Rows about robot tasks
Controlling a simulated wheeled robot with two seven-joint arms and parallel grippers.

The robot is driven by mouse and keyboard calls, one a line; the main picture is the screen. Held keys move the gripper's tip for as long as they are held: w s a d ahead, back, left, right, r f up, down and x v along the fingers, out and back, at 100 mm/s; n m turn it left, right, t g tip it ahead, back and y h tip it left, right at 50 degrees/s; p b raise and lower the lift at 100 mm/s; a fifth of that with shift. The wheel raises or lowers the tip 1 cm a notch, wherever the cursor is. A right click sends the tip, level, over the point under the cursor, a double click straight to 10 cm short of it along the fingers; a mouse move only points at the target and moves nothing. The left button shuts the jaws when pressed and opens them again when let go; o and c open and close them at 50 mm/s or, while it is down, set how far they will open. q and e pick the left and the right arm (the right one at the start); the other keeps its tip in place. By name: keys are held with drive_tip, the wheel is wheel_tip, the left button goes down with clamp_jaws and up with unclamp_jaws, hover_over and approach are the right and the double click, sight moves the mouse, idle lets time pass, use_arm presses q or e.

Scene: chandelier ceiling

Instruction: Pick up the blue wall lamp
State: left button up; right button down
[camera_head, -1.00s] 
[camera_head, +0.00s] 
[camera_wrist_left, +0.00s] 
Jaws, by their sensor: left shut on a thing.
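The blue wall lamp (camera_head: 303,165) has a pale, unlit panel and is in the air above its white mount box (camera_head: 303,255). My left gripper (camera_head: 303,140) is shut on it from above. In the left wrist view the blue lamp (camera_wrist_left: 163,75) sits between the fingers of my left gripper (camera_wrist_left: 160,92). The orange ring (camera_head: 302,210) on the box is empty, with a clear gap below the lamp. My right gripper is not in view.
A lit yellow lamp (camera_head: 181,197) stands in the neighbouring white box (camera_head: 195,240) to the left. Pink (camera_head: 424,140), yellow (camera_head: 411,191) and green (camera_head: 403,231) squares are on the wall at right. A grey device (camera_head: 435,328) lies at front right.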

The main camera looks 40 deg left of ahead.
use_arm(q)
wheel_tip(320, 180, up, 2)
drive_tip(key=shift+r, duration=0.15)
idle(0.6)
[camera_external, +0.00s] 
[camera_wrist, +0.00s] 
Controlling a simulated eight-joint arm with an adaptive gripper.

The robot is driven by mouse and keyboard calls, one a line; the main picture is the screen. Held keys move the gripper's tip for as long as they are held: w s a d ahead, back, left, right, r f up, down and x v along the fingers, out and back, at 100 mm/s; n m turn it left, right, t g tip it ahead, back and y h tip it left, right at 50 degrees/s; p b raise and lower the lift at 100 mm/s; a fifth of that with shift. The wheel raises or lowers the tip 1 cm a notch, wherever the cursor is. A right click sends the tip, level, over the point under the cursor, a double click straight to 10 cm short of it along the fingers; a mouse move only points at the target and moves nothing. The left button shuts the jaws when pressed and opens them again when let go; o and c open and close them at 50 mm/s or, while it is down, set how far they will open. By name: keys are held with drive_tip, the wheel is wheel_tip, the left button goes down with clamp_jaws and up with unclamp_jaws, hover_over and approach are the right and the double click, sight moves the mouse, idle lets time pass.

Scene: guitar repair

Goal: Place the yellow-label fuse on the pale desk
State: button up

### WRITTEN PROBLEM
Among the entries above, how many lines hold the word "simulated"? Reply with only that number.

### EXERCISE ANSWER
2